Racism in football is not a recent phenomenon; its roots extend as far back as the inception of the sport. In the 1930s-1940s, black players faced racial abuse globally, with Arthur Wharton, the first black professional footballer, experiencing discrimination. The 1970s saw Viv Anderson become the first black player to represent England, yet racial abuse persisted both on and off the pitch.

The 1980s witnessed egregious incidents, including banana-throwing and monkey chants directed at black players, with the issue persisting across various European leagues.

In the 1990s, high-profile cases like John Barnes experiencing racial abuse during England matches prompted UEFA and FIFA to introduce anti-racism initiatives, although the problem endured.

Throughout the 2000s, incidents persisted, leading players like Thierry Henry and Didier Drogba to speak out against racism. UEFA and FIFA intensified efforts to combat discrimination.

The 2010s continued to witness instances of racism, prompting players and organizations to advocate for stricter penalties. Notable incidents included racial abuse on social media. Fast forward to 2024, and black players still have to grapple with issues of racism on the field.

I share the sorrow for Mike Maignan and fellow footballers who have had to face racial abuse. No one should ever endure a sense of diminished self-worth due to the color of their skin. As the proverb says, “A tree is known by its fruit.” Similarly, individuals should be judged by their actions, not by discriminatory notions. Racism is like a dark cloud blocking the sunlight; it obscures the beauty of unity and equality. Let us strive for a world where diversity is celebrated, and the human spirit shines brightly.

Football governing bodies must go beyond symbolic gestures. After all, actions speak louder than words. As such, the implementations of tougher sanctions like point deductions and outright relegation could serve as a more effective deterrent. Football clubs whose fans racially abuse opponents should be held vicariously liable for such despicable behaviour. Without such measures, racist abusers may keep on tarnishing the beauty of this beloved game.

Amidst our condemnation of racial injustice faced by black players abroad, it’s crucial to address the internal discrimination within our black community. Sadly, we often devalue our own selves, bleaching our skin and associating negative connotations with black and brown pigmentation. As the saying goes, “Charity begins at home.” If we don’t appreciate our beauty, how can we expect others to respect us?
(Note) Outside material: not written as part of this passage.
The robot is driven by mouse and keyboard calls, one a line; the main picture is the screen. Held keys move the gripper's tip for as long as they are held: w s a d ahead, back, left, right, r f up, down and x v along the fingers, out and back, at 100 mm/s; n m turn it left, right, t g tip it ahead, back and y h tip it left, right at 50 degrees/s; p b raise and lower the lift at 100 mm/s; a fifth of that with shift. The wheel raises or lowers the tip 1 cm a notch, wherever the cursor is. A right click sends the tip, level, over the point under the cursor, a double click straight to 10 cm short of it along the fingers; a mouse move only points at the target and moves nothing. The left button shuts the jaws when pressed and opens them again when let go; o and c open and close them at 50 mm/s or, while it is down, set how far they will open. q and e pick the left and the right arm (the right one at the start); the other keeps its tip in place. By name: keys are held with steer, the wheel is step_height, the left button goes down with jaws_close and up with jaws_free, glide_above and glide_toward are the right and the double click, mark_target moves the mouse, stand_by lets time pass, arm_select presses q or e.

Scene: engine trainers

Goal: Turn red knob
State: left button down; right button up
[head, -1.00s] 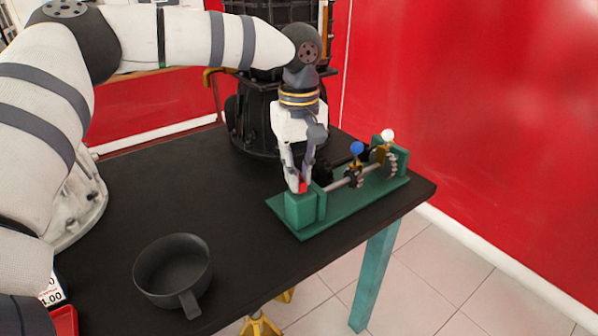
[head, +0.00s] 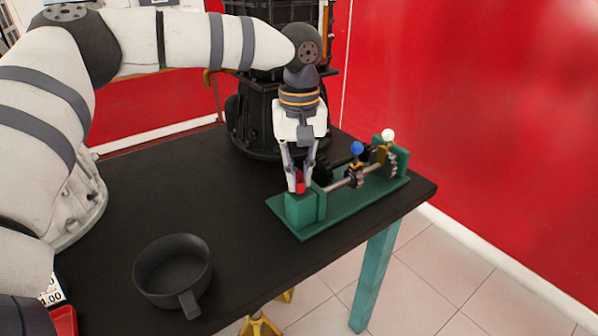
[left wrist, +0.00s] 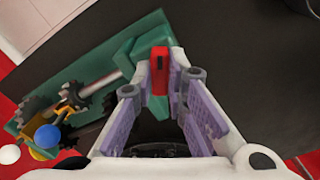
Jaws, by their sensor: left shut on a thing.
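The red knob (head: 300,182) sits on top of the green block at the near left end of the green engine trainer (head: 341,215). My left gripper (head: 299,187) points down over that block, with its fingers shut on the knob from two sides. In the left wrist view, the red knob (left wrist: 160,72) shows between the two fingertips of the left gripper (left wrist: 160,76). The fingers hide part of the knob. My right gripper is not in view.
A blue ball (head: 357,148) and a white ball (head: 388,135) stand above the trainer's gears and shaft. A dark pan (head: 172,270) sits on the black table (head: 120,222) at front left. A large black machine (head: 250,115) stands behind. The table middle is clear.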

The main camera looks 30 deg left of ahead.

In our secondary school days, we seldom wrote with black ink, as if it were a taboo. There’s a pressing need to change the mindset of our people, to sensitize the ignorant by conveying the message that black is genuinely beautiful and being black does not equate to inferiority. It’s high time we begin to celebrate our shared heritage and embrace the beauty of our black identity, if only for the sake of the little ones, and future generations yet to come.

In closing, Nelson Mandela’s wisdom echoes through time, reminding us that the path to combating racism and embracing love is a journey that starts within the human heart. As we reflect on the disheartening incidents endured by players like Mike Maignan, we are reminded that the beauty of unity and equality will prevail only when we teach love and acceptance instead of fostering hate and discrimination. May the collective efforts of those fighting against racism in football lead us to a future where every player can pursue their passion without fear of prejudice, and where the game truly shines as a symbol of inclusivity and respect.